#### Set exercise
Transcribe the records below exactly, leaving out any pictures.

_ _ _ _ _ _ _

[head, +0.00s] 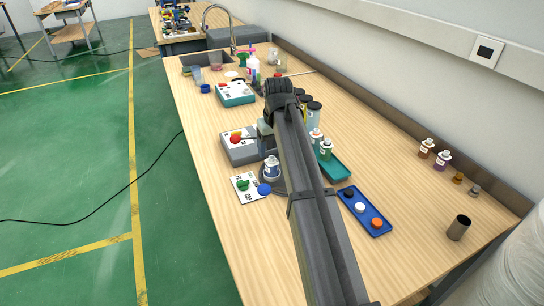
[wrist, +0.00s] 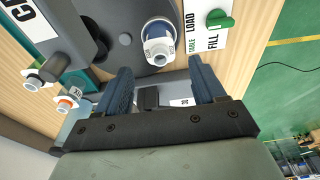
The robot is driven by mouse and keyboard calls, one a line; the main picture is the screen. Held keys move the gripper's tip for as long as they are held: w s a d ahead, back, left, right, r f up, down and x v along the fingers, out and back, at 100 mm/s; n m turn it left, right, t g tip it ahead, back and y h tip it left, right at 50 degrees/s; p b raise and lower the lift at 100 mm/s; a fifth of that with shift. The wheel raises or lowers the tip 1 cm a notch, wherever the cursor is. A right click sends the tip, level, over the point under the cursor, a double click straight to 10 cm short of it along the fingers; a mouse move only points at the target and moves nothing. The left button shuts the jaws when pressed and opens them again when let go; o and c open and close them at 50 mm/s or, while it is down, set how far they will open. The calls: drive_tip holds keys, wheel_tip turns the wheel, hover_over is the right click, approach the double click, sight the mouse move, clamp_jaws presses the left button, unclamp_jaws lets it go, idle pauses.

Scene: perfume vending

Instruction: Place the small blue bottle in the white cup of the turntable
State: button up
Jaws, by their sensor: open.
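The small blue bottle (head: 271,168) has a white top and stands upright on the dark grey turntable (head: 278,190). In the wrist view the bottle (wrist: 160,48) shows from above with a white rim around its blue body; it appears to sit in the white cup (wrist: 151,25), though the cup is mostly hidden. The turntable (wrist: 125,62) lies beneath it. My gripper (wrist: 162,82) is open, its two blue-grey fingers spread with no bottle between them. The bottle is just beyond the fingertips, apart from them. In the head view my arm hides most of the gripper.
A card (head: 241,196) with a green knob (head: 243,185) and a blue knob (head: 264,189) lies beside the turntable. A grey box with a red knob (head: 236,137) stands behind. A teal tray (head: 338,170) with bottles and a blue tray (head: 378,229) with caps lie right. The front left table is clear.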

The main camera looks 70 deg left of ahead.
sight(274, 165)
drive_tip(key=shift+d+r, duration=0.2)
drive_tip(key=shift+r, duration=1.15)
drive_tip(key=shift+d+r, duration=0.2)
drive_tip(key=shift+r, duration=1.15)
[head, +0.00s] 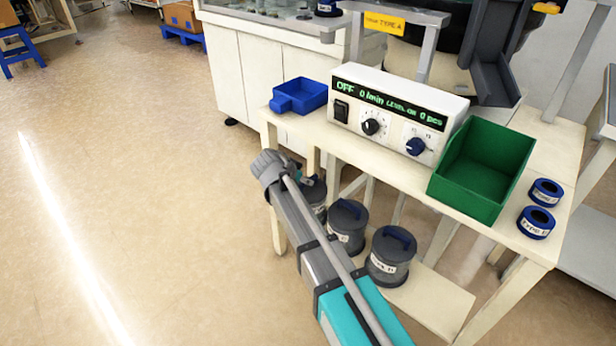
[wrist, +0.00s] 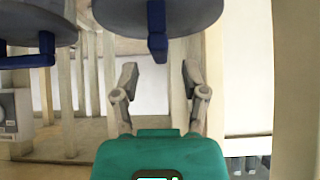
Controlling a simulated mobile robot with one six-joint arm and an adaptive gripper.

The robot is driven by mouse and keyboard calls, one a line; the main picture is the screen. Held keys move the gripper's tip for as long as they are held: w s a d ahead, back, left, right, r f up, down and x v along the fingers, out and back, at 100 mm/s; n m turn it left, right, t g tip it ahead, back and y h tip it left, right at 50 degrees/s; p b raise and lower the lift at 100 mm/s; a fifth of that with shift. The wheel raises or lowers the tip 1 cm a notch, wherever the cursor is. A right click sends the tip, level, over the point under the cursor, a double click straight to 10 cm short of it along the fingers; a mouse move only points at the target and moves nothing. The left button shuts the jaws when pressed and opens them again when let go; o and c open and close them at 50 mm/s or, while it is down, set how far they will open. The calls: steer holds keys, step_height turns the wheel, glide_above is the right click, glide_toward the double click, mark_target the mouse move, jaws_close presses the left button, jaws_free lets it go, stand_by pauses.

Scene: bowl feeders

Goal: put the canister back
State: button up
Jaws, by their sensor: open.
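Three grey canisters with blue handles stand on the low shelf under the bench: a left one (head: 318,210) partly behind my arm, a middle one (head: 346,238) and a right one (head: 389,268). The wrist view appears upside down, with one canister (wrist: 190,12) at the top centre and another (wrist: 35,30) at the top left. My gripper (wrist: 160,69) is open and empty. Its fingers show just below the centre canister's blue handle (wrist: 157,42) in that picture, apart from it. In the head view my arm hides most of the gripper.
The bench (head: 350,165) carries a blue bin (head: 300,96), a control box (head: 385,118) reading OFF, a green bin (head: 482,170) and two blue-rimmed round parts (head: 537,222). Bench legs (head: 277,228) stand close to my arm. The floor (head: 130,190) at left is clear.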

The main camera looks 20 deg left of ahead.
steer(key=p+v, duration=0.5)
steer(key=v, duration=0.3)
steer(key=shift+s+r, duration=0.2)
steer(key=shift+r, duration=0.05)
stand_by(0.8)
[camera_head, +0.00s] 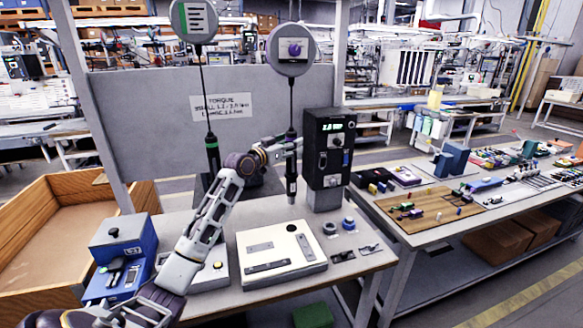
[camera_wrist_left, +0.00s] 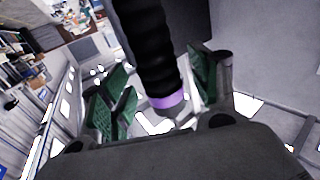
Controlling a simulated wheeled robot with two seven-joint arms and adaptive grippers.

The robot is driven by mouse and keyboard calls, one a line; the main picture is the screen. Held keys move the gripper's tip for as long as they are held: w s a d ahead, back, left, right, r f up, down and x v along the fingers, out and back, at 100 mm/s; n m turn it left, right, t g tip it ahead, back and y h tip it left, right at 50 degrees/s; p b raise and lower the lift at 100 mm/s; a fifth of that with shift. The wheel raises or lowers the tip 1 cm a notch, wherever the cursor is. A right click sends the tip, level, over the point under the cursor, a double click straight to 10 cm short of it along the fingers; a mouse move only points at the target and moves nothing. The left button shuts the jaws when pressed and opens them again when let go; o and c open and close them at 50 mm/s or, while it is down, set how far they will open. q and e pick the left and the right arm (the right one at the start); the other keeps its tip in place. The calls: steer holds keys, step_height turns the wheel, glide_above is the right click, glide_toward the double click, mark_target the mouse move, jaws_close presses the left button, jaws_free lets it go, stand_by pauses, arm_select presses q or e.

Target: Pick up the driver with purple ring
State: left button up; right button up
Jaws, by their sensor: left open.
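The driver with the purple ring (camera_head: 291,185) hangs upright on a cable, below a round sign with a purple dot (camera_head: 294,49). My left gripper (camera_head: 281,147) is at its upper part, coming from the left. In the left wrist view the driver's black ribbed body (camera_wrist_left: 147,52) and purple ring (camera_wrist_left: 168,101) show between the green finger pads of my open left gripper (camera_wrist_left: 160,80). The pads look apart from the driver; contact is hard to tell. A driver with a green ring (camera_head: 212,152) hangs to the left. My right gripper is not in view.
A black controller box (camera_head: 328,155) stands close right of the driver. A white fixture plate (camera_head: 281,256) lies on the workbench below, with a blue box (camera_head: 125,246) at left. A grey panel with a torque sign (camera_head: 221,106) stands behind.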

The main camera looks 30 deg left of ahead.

_ _ _ _ _ _ _

#### Reply
[head, +0.00s] 
[wrist, +0.00s] 
The robot is driven by mouse and keyboard calls, one a line; the main picture is the screen. Held keys move the gripper's tip for as long as they are held: w s a d ahead, back, left, right, r f up, down and x v along the fingers, out and back, at 100 mm/s; n m turn it left, right, t g tip it ahead, back and y h tip it left, right at 50 degrees/s; p b raise and lower the lift at 100 mm/s; a fifth of that with shift. The wheel raises or lowers the tip 1 cm a notch, wherever the cursor is. A right click sends the tip, level, over the point under the cursor, a double click straight to 10 cm short of it along the fingers; a mouse move only points at the target and moves nothing. The left button shuts the jaws when pressed and opens them again when let go; o and c open and close them at 50 mm/s or, while it is down, set how far they will open. The calls: drive_tip holds keys, wheel_tip turns the wheel, hover_over is the right click, approach the double click, sight the mouse move, clamp_jaws presses the left button, unclamp_jaws lets it go, idle pauses.

Scene: perfume vending

Instruction: Place the small blue bottle in the white cup of the turntable
State: button up
Jaws, by their sensor: open.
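The small blue bottle (head: 271,168) has a white top and stands upright on the dark grey turntable (head: 278,190). In the wrist view the bottle (wrist: 160,48) shows from above with a white rim around its blue body; it appears to sit in the white cup (wrist: 151,25), though the cup is mostly hidden. The turntable (wrist: 125,62) lies beneath it. My gripper (wrist: 162,82) is open, its two blue-grey fingers spread with no bottle between them. The bottle is just beyond the fingertips, apart from them. In the head view my arm hides most of the gripper.
A card (head: 241,196) with a green knob (head: 243,185) and a blue knob (head: 264,189) lies beside the turntable. A grey box with a red knob (head: 236,137) stands behind. A teal tray (head: 338,170) with bottles and a blue tray (head: 378,229) with caps lie right. The front left table is clear.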

The main camera looks 70 deg left of ahead.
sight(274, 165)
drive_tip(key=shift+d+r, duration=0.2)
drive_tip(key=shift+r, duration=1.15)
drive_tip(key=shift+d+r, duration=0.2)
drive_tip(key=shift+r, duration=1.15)
[head, +0.00s] 
[wrist, +0.00s] 
Controlling a simulated mobile robot with one six-joint arm and an adaptive gripper.

The robot is driven by mouse and keyboard calls, one a line; the main picture is the screen. Held keys move the gripper's tip for as long as they are held: w s a d ahead, back, left, right, r f up, down and x v along the fingers, out and back, at 100 mm/s; n m turn it left, right, t g tip it ahead, back and y h tip it left, right at 50 degrees/s; p b raise and lower the lift at 100 mm/s; a fifth of that with shift. The wheel raises or lowers the tip 1 cm a notch, wherever the cursor is. A right click sends the tip, level, over the point under the cursor, a double click straight to 10 cm short of it along the fingers; a mouse move only points at the target and moves nothing. The left button shuts the jaws when pressed and opens them again when let go; o and c open and close them at 50 mm/s or, while it is down, set how far they will open. The calls: steer holds keys, step_height turns the wheel, glide_above is the right click, glide_toward the double click, mark_target the mouse move, jaws_close presses the left button, jaws_free lets it go, stand_by pauses.

Scene: bowl feeders

Goal: put the canister back
State: button up
Jaws, by their sensor: open.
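Three grey canisters with blue handles stand on the low shelf under the bench: a left one (head: 318,210) partly behind my arm, a middle one (head: 346,238) and a right one (head: 389,268). The wrist view appears upside down, with one canister (wrist: 190,12) at the top centre and another (wrist: 35,30) at the top left. My gripper (wrist: 160,69) is open and empty. Its fingers show just below the centre canister's blue handle (wrist: 157,42) in that picture, apart from it. In the head view my arm hides most of the gripper.
The bench (head: 350,165) carries a blue bin (head: 300,96), a control box (head: 385,118) reading OFF, a green bin (head: 482,170) and two blue-rimmed round parts (head: 537,222). Bench legs (head: 277,228) stand close to my arm. The floor (head: 130,190) at left is clear.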

The main camera looks 20 deg left of ahead.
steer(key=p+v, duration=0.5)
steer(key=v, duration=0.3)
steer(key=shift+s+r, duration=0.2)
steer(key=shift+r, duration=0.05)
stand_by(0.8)
[camera_head, +0.00s] 
[camera_wrist_left, +0.00s] 
Controlling a simulated wheeled robot with two seven-joint arms and adaptive grippers.

The robot is driven by mouse and keyboard calls, one a line; the main picture is the screen. Held keys move the gripper's tip for as long as they are held: w s a d ahead, back, left, right, r f up, down and x v along the fingers, out and back, at 100 mm/s; n m turn it left, right, t g tip it ahead, back and y h tip it left, right at 50 degrees/s; p b raise and lower the lift at 100 mm/s; a fifth of that with shift. The wheel raises or lowers the tip 1 cm a notch, wherever the cursor is. A right click sends the tip, level, over the point under the cursor, a double click straight to 10 cm short of it along the fingers; a mouse move only points at the target and moves nothing. The left button shuts the jaws when pressed and opens them again when let go; o and c open and close them at 50 mm/s or, while it is down, set how far they will open. q and e pick the left and the right arm (the right one at the start); the other keeps its tip in place. The calls: steer holds keys, step_height turns the wheel, glide_above is the right click, glide_toward the double click, mark_target the mouse move, jaws_close presses the left button, jaws_free lets it go, stand_by pauses, arm_select presses q or e.

Target: Pick up the driver with purple ring
State: left button up; right button up
Jaws, by their sensor: left open.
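The driver with the purple ring (camera_head: 291,185) hangs upright on a cable, below a round sign with a purple dot (camera_head: 294,49). My left gripper (camera_head: 281,147) is at its upper part, coming from the left. In the left wrist view the driver's black ribbed body (camera_wrist_left: 147,52) and purple ring (camera_wrist_left: 168,101) show between the green finger pads of my open left gripper (camera_wrist_left: 160,80). The pads look apart from the driver; contact is hard to tell. A driver with a green ring (camera_head: 212,152) hangs to the left. My right gripper is not in view.
A black controller box (camera_head: 328,155) stands close right of the driver. A white fixture plate (camera_head: 281,256) lies on the workbench below, with a blue box (camera_head: 125,246) at left. A grey panel with a torque sign (camera_head: 221,106) stands behind.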

The main camera looks 30 deg left of ahead.

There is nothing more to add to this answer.